Secondly, it’ll involve choosing cardio that hits a sweet spot: 65% to 85% of your maximum heart rate. It’ll need to be something that you can do two to three days a week without worrying about injury or overtaxing yourself.

That means “low-impact” exercise, but don’t be fooled: “low-impact” doesn’t mean it’s any less effective. It simply describes the effect on your body; possible damage to joints and tendons, for example.

A good example is walking. It’s a lot easier on the joints, but if you set the treadmill to a fast walking pace and then choose the “cardio” option, you’re in for a workout. Step machines, ellipticals, and outdoor options like hiking or even just climbing up and down the staircase a few times in your house will burn fat without burning you out.  Remember to go at a fast pace: low-impact doesn’t mean relaxed. Track your heart rate to make sure that you’re at 65% to 85% of your maximum heart rate to get the most benefit.

Third, with weight training, it’s a matter of picking exercises. The exercises you want are the ones that engage multiple muscle groups, such as squats, pull-ups, and deadlifts.  It’s pretty simple, really: the more muscles you engage, the more calories you burn. Any machines you choose to use will need to engage multiple muscle groups in order to be effective.

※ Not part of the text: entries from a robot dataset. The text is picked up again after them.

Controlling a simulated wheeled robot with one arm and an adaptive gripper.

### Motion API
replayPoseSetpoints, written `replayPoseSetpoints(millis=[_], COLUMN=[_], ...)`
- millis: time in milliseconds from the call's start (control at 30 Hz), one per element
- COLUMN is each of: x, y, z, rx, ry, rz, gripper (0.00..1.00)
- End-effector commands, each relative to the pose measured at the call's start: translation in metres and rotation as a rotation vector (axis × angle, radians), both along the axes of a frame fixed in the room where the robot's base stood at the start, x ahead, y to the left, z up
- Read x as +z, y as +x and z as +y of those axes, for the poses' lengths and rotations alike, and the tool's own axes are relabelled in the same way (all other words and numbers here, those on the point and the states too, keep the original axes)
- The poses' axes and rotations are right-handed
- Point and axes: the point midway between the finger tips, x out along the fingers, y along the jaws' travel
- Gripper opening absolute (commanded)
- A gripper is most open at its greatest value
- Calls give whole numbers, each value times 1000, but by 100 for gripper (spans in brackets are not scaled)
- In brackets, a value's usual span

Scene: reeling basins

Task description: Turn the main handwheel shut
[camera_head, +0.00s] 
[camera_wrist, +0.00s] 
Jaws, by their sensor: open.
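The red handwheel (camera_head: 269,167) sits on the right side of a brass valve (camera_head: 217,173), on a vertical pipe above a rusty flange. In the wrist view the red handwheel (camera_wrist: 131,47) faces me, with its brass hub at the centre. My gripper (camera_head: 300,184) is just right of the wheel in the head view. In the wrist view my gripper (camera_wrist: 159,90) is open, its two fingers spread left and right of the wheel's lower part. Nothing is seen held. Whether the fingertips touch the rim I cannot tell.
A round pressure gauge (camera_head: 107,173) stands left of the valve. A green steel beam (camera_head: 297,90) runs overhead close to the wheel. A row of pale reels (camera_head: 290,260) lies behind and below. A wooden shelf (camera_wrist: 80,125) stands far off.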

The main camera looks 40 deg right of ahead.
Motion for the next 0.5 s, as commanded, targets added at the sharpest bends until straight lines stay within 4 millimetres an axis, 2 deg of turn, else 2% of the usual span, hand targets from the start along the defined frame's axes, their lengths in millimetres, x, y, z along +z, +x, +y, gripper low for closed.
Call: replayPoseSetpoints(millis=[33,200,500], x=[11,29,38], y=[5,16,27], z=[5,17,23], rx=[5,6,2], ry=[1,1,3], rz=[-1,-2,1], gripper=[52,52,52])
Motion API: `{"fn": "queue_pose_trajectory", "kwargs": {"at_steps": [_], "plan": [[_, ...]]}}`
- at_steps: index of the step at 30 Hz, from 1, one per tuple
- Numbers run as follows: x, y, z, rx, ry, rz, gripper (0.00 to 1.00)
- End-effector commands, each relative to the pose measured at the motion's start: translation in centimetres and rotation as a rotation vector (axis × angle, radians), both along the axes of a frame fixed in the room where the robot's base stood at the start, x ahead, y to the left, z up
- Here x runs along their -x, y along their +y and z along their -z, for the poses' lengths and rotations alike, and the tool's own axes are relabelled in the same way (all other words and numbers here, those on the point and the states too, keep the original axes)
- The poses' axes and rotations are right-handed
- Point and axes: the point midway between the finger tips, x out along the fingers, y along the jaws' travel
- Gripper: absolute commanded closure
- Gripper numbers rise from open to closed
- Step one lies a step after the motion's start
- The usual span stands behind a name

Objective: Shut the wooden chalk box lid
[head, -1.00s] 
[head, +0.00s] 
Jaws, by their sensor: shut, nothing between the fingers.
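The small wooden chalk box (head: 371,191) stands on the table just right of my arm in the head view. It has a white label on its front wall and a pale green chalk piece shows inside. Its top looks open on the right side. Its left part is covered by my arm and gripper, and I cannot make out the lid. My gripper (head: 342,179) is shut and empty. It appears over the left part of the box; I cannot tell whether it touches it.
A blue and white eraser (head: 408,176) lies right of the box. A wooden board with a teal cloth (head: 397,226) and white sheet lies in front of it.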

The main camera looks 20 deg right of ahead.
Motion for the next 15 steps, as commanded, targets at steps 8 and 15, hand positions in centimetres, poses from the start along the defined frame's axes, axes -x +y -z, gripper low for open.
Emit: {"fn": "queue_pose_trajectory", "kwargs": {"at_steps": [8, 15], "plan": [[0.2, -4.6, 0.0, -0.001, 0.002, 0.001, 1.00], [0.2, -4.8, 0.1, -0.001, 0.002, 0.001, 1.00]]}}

Similarly, use high weight and high reps to get the most out of your exercises. We can’t emphasize safety enough, so use these safety tips:

  • If the weights on a machine clank when you lift, you have too much weight on them. Set the weight so that it’s a challenge to lift, but not so much that you shake or make noise.
  • Always have a spotter, especially with free-weight exercises.
  • Listen to your body.  If you start experiencing serious pain, stop immediately.

Here are three sample programs, each using a different method of exercise equipment: free weights, exercise machines, and no equipment at all.  Remember: these are just samples to give you an idea of what to use. Experiment with other exercises.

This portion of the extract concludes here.